The second flaw is, perhaps, simply a consequence of Tough Sell’s being written as a memoir rather than a direct examination of the problem of media bias. A book should not be criticized for failing to be something its author never intended it to be. As I was reading Tough Sell, however, I couldn’t help but be disappointed by what the book could have been—especially given Basile’s ambitious introductory chapter. As I noted above, the questions underpinning the media’s role in modern society and modern war could not be more timely. While Basile, near the end of the book, offers his thoughts on why the Bush administration lost the media war in Iraq (a combination of media bias, staffing issues, interagency communication failures, flawed media engagement strategies on the part of the Administration itself, and the shifting winds of politics), Tough Sell would have been improved by a greater emphasis on how the Bush administration—or any presidential administration or military operation—could have managed its media engagement and messaging better.

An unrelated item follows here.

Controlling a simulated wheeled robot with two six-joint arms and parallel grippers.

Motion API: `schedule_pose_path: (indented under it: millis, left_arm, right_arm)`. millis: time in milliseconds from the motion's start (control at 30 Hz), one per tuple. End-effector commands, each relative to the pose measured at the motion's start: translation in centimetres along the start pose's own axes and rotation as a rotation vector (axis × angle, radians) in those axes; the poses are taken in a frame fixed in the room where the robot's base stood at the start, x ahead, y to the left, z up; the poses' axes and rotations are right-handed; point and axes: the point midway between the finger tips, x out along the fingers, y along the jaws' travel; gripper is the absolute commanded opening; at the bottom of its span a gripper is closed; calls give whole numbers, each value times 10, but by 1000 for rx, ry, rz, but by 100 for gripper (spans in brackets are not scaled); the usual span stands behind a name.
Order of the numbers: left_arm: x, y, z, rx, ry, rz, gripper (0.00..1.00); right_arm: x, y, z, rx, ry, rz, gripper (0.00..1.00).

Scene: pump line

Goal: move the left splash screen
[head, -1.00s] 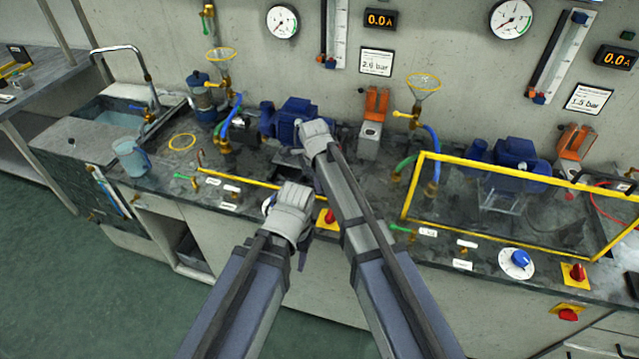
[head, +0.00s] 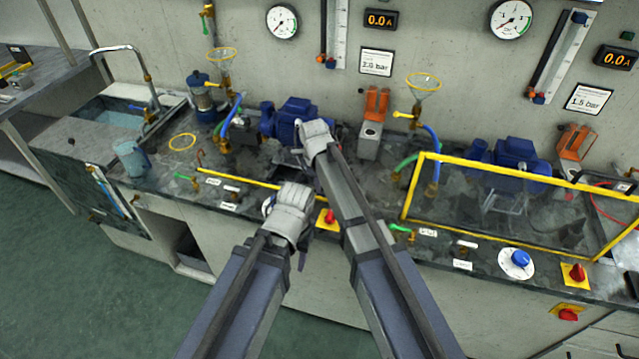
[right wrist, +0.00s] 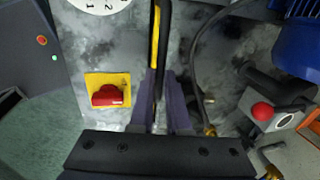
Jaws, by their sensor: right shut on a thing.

All this said, Basile’s project with Tough Sell is an important one. As Basile writes in the introduction to the book, “regardless of one’s views on the Iraq War, we may very well engage in a mission like this again. Our ability to counter terrorism requires our active engagement and that requires our ability to sell and sustain policy.” In our information-rich age, truer words could not be written. Current and future policy makers cannot ignore the influences of the mass media or the largely unpredictable influence of social media, when formulating and pursuing policy goals. Particularly in the realm of armed conflict, the stakes of articulating policy; clearly messaging goals, successes, and strategies; and countering misinformation could not be greater. With Tough Sell, Basile draws needed attention to this dilemma.